- **DIRECTIONS FOR THIS TASK**
Each entry here needs to be set down again exactly, please; pictures are left out.

(A run of records)
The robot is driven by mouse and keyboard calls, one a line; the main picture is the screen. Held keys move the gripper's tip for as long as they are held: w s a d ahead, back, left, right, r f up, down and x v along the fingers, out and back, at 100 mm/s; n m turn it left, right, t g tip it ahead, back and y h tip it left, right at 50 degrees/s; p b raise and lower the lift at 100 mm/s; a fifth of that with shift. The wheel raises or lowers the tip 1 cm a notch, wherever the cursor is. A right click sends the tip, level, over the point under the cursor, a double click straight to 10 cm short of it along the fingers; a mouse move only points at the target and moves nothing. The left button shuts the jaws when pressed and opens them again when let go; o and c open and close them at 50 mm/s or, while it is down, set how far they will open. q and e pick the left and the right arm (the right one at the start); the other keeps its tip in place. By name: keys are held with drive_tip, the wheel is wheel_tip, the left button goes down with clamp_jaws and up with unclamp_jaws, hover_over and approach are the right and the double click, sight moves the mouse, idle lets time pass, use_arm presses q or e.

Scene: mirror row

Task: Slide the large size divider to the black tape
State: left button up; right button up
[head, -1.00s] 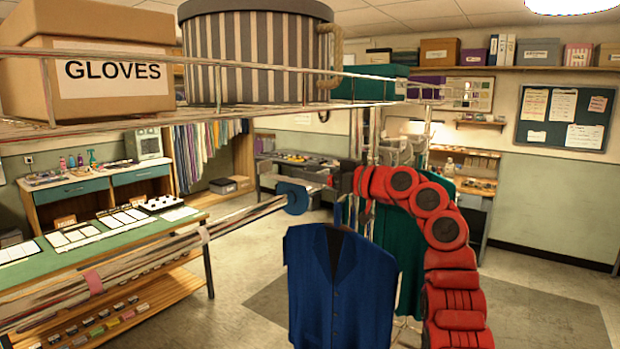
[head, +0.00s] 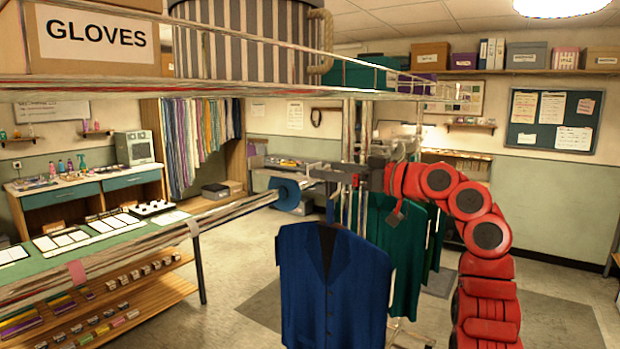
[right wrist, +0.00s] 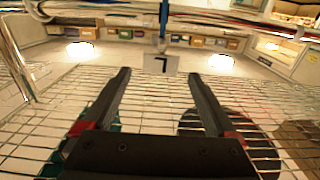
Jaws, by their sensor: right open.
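The blue size divider (head: 285,194) is a round disc on the clothes rail (head: 240,203) in the head view. In the right wrist view the divider (right wrist: 162,42) looks like a thin blue edge with a white card carrying an upside-down letter, apparently L. My right gripper (head: 322,176) is beside the rail, just right of the disc. In the right wrist view the right gripper (right wrist: 160,76) is open, its two black fingers on either side of the card, with nothing clamped. I cannot make out black tape. My left gripper is not in view.
A pink band (head: 77,272) and a pale band (head: 194,229) wrap the rail to the left. A blue jacket (head: 333,285) and green garments (head: 405,240) hang right of the divider. A wire shelf (head: 240,88) with a GLOVES box (head: 95,40) runs above.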

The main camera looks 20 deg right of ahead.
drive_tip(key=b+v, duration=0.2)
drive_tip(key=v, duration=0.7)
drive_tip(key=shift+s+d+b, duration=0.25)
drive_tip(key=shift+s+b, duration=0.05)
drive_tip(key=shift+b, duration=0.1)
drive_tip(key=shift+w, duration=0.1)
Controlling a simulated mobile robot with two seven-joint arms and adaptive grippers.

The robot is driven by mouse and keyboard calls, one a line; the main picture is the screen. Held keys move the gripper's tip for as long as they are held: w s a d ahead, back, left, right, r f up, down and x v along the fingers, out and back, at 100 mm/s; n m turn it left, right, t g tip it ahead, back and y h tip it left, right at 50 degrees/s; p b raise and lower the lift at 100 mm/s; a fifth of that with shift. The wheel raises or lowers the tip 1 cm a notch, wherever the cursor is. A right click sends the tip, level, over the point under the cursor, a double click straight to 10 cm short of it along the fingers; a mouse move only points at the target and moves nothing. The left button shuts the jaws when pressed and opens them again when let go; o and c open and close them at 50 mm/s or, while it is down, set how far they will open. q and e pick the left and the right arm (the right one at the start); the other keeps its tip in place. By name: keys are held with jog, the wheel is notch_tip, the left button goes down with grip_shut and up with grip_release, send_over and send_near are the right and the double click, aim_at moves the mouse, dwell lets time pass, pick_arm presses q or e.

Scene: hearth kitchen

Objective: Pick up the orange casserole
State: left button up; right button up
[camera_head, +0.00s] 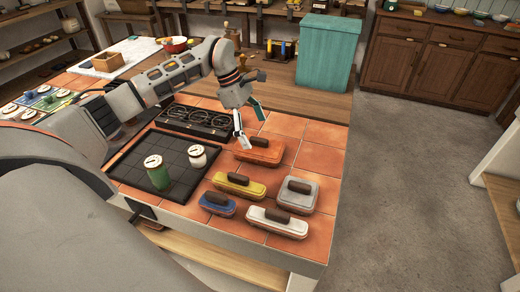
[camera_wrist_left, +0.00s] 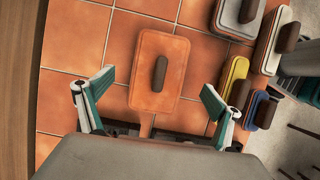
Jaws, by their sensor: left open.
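The orange casserole (camera_head: 268,153) is a low rectangular dish with a dark brown handle on its lid. It sits on the terracotta-tiled counter. In the left wrist view the casserole (camera_wrist_left: 148,77) lies between and ahead of my fingers, with its dark handle near the middle. My left gripper (camera_head: 250,125) is open and empty, above and just beyond the casserole in the head view. Its two teal-padded fingers (camera_wrist_left: 152,98) are spread wide in the wrist view, apart from the dish. My right gripper is not in view.
A yellow dish (camera_head: 232,190), a grey dish (camera_head: 297,200), a blue dish (camera_head: 212,208) and a white dish (camera_head: 265,227) stand close by on the counter. A teal bin (camera_head: 325,55) stands behind.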

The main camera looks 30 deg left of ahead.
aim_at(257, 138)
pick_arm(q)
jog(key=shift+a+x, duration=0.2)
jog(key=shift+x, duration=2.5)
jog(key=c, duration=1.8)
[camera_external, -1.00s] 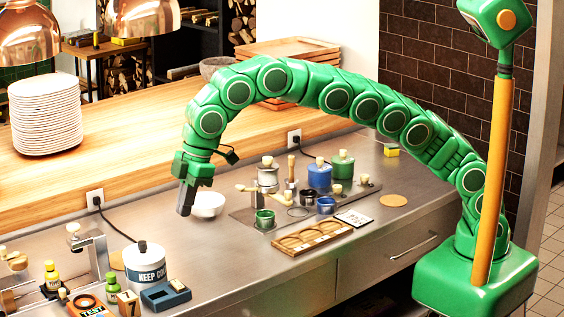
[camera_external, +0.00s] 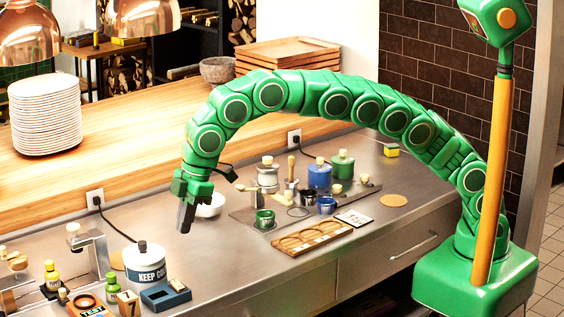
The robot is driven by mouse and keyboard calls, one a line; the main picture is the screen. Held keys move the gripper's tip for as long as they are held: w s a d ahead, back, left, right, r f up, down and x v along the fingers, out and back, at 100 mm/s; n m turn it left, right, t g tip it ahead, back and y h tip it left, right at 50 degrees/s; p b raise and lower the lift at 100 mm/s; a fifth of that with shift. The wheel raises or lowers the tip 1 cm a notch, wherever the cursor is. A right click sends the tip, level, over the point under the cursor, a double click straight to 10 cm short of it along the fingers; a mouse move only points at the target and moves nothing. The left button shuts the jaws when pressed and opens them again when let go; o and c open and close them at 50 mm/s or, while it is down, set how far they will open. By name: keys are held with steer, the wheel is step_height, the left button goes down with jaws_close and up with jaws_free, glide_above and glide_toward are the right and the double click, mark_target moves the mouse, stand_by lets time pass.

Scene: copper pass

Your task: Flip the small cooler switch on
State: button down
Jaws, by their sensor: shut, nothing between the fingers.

- **WRITTEN ANSWER**
The robot is driven by mouse and keyboard calls, one a line; the main picture is the screen. Held keys move the gripper's tip for as long as they are held: w s a d ahead, back, left, right, r f up, down and x v along the fingers, out and back, at 100 mm/s; n m turn it left, right, t g tip it ahead, back and y h tip it left, right at 50 degrees/s; p b raise and lower the lift at 100 mm/s; a fifth of that with shift. The wheel raises or lowers the tip 1 cm a notch, wherever the cursor is. A right click sends the tip, level, over the point under the cursor, a double click straight to 10 cm short of it along the fingers; a mouse move only points at the target and moves nothing. The left button shuts the jaws when pressed and opens them again when let go; o and c open and close them at 50 mm/s or, while it is down, set how far they will open. q and e pick the left and the right arm (the right one at the start); the other keeps its tip in place. By name: keys are held with drive_tip, the wheel is wheel_tip, the left button goes down with clamp_jaws and up with unclamp_jaws, hover_over and approach are the right and the double click, sight moves the mouse, idle lets time pass, use_arm presses q or e.

Scene: mirror row

Task: Slide the large size divider to the black tape
State: left button up; right button up
[head, -1.00s] 
[head, +0.00s] 
[right wrist, +0.00s] 
Jaws, by their sensor: right open.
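The blue size divider (head: 285,194) is a round disc on the clothes rail (head: 240,203) in the head view. In the right wrist view the divider (right wrist: 162,42) looks like a thin blue edge with a white card carrying an upside-down letter, apparently L. My right gripper (head: 322,176) is beside the rail, just right of the disc. In the right wrist view the right gripper (right wrist: 160,76) is open, its two black fingers on either side of the card, with nothing clamped. I cannot make out black tape. My left gripper is not in view.
A pink band (head: 77,272) and a pale band (head: 194,229) wrap the rail to the left. A blue jacket (head: 333,285) and green garments (head: 405,240) hang right of the divider. A wire shelf (head: 240,88) with a GLOVES box (head: 95,40) runs above.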

The main camera looks 20 deg right of ahead.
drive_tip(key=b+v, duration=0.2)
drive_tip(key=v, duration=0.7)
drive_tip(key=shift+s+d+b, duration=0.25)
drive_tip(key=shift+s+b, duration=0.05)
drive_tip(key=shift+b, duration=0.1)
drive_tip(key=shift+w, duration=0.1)
Controlling a simulated mobile robot with two seven-joint arms and adaptive grippers.

The robot is driven by mouse and keyboard calls, one a line; the main picture is the screen. Held keys move the gripper's tip for as long as they are held: w s a d ahead, back, left, right, r f up, down and x v along the fingers, out and back, at 100 mm/s; n m turn it left, right, t g tip it ahead, back and y h tip it left, right at 50 degrees/s; p b raise and lower the lift at 100 mm/s; a fifth of that with shift. The wheel raises or lowers the tip 1 cm a notch, wherever the cursor is. A right click sends the tip, level, over the point under the cursor, a double click straight to 10 cm short of it along the fingers; a mouse move only points at the target and moves nothing. The left button shuts the jaws when pressed and opens them again when let go; o and c open and close them at 50 mm/s or, while it is down, set how far they will open. q and e pick the left and the right arm (the right one at the start); the other keeps its tip in place. By name: keys are held with jog, the wheel is notch_tip, the left button goes down with grip_shut and up with grip_release, send_over and send_near are the right and the double click, aim_at moves the mouse, dwell lets time pass, pick_arm presses q or e.

Scene: hearth kitchen

Objective: Pick up the orange casserole
State: left button up; right button up
[camera_head, +0.00s] 
[camera_wrist_left, +0.00s] 
Jaws, by their sensor: left open.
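The orange casserole (camera_head: 268,153) is a low rectangular dish with a dark brown handle on its lid. It sits on the terracotta-tiled counter. In the left wrist view the casserole (camera_wrist_left: 148,77) lies between and ahead of my fingers, with its dark handle near the middle. My left gripper (camera_head: 250,125) is open and empty, above and just beyond the casserole in the head view. Its two teal-padded fingers (camera_wrist_left: 152,98) are spread wide in the wrist view, apart from the dish. My right gripper is not in view.
A yellow dish (camera_head: 232,190), a grey dish (camera_head: 297,200), a blue dish (camera_head: 212,208) and a white dish (camera_head: 265,227) stand close by on the counter. A teal bin (camera_head: 325,55) stands behind.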

The main camera looks 30 deg left of ahead.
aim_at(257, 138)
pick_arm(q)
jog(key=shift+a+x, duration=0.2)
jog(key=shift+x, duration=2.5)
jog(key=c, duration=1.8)
[camera_external, -1.00s] 
[camera_external, +0.00s] 
The robot is driven by mouse and keyboard calls, one a line; the main picture is the screen. Held keys move the gripper's tip for as long as they are held: w s a d ahead, back, left, right, r f up, down and x v along the fingers, out and back, at 100 mm/s; n m turn it left, right, t g tip it ahead, back and y h tip it left, right at 50 degrees/s; p b raise and lower the lift at 100 mm/s; a fifth of that with shift. The wheel raises or lowers the tip 1 cm a notch, wherever the cursor is. A right click sends the tip, level, over the point under the cursor, a double click straight to 10 cm short of it along the fingers; a mouse move only points at the target and moves nothing. The left button shuts the jaws when pressed and opens them again when let go; o and c open and close them at 50 mm/s or, while it is down, set how far they will open. By name: keys are held with steer, the wheel is step_height, the left button goes down with jaws_close and up with jaws_free, glide_above and glide_toward are the right and the double click, mark_target moves the mouse, stand_by lets time pass.

Scene: copper pass

Your task: Flip the small cooler switch on
State: button down
Jaws, by their sensor: shut, nothing between the fingers.

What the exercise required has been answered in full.